[Robot episode records]
%%
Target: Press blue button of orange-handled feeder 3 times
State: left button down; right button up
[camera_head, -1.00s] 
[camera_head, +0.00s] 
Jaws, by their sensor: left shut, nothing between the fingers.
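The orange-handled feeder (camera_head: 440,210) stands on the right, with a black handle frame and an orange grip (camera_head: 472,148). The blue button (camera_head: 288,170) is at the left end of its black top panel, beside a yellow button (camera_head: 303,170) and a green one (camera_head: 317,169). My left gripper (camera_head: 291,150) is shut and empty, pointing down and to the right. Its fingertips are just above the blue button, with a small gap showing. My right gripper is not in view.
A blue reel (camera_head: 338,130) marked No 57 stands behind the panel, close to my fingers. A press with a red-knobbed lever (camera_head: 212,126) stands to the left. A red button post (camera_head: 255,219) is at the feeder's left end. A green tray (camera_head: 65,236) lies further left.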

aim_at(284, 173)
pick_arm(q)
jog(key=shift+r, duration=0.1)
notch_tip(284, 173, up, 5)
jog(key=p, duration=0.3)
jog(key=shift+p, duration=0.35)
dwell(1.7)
%%
%%
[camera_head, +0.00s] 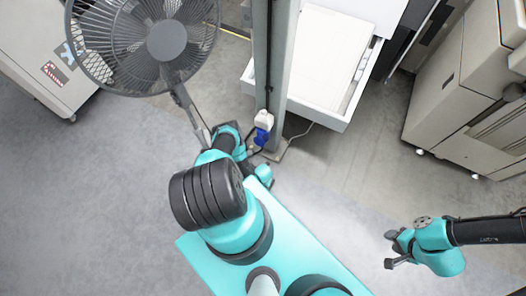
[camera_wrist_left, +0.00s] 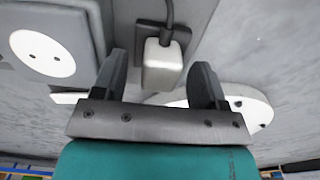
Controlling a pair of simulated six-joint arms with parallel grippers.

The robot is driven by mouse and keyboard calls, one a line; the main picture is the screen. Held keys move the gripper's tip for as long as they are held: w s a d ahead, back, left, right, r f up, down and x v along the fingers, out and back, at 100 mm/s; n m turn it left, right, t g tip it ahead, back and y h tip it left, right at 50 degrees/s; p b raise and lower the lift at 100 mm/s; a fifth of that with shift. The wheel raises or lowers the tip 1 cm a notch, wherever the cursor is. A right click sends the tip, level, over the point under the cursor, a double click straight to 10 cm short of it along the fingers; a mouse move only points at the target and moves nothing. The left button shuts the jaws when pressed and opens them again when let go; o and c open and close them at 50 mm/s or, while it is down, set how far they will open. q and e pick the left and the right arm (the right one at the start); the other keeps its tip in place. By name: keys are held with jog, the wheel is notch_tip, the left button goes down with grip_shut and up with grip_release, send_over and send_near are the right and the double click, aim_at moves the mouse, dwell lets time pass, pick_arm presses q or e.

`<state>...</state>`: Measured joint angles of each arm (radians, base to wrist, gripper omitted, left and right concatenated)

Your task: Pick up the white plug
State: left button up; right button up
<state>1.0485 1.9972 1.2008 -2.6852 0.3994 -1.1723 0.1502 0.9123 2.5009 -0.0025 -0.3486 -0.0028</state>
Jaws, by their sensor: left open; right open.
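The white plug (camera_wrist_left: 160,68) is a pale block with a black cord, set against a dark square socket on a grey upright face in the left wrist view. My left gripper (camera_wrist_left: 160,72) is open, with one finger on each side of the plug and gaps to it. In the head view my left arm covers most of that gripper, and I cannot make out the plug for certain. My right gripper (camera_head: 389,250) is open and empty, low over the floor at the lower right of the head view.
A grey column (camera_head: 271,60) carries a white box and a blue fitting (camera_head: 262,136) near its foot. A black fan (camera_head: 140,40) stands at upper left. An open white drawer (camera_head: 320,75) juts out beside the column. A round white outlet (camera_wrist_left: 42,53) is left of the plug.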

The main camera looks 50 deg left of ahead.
%%
%%
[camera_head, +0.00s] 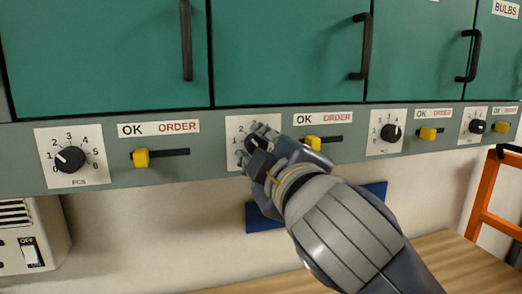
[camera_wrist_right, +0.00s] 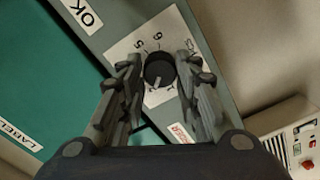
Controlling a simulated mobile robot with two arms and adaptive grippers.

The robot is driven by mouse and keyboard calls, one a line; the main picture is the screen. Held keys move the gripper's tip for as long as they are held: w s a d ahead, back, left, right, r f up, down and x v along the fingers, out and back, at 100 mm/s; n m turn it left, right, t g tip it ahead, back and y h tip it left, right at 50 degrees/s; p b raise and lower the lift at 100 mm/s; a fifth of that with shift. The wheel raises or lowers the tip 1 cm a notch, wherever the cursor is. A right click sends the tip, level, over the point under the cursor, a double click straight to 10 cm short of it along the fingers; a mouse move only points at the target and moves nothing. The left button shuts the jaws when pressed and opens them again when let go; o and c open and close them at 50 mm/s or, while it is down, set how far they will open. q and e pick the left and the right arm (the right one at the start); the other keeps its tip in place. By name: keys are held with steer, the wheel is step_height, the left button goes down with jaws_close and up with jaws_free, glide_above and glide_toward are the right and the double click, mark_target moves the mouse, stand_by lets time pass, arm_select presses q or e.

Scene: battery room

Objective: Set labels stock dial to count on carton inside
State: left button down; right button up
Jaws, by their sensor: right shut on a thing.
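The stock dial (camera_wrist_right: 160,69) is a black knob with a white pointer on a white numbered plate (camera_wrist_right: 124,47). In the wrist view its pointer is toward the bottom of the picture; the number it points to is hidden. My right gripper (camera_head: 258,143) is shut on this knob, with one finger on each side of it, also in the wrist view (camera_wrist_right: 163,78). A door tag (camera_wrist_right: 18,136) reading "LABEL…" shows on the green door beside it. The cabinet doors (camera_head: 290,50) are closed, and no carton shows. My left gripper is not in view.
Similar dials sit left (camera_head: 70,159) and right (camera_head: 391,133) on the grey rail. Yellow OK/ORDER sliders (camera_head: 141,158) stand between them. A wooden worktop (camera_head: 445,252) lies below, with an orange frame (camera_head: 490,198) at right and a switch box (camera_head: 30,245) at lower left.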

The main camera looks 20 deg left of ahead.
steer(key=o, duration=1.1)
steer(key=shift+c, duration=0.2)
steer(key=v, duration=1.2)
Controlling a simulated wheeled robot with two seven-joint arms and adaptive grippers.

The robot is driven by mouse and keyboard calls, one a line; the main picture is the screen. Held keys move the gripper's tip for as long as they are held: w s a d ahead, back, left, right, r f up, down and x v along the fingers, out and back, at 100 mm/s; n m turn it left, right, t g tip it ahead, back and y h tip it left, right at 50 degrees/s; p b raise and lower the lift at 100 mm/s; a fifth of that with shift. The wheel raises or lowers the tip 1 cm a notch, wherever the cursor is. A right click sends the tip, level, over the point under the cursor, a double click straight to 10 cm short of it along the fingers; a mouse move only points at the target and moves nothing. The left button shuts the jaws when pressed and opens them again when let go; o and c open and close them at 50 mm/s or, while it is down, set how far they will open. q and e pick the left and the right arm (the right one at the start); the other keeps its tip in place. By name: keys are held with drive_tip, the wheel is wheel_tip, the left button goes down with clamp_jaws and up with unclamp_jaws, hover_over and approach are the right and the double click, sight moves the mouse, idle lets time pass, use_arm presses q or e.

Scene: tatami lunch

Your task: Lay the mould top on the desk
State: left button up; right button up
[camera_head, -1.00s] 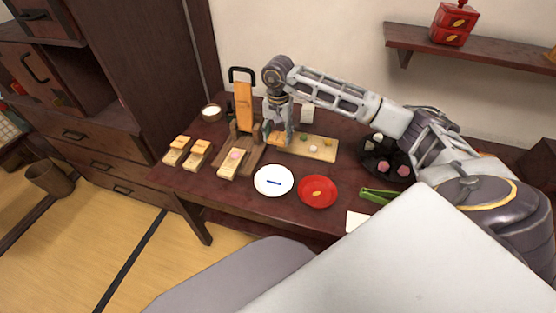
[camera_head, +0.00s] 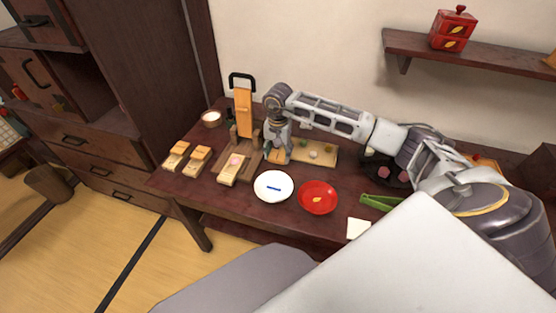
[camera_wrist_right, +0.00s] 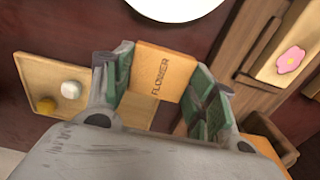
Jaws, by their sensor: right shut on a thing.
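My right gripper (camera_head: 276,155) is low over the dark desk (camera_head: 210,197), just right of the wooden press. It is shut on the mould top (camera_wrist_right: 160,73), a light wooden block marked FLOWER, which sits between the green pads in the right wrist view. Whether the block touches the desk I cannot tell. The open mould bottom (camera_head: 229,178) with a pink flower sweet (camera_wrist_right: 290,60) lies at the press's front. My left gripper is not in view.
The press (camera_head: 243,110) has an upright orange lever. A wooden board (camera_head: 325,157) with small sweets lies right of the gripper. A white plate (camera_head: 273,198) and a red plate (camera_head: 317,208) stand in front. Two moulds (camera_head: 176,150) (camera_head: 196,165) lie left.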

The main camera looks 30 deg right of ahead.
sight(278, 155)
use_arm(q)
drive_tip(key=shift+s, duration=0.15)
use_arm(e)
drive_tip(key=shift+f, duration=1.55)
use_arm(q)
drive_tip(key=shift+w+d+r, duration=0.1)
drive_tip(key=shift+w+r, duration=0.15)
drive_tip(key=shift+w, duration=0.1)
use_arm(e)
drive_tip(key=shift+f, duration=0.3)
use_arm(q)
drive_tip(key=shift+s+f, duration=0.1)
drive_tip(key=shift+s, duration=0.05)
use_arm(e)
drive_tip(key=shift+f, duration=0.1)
%%
Start with the line that includes "[camera_wrist_left, +0.00s]" and finish with the line that includes "Controlling a pair": reproduce those lines exactly, nothing before or after, and omit any pictures.

■ TASK OUTPUT:
[camera_wrist_left, +0.00s] 
Controlling a pair of simulated six-joint arms with parallel grippers.

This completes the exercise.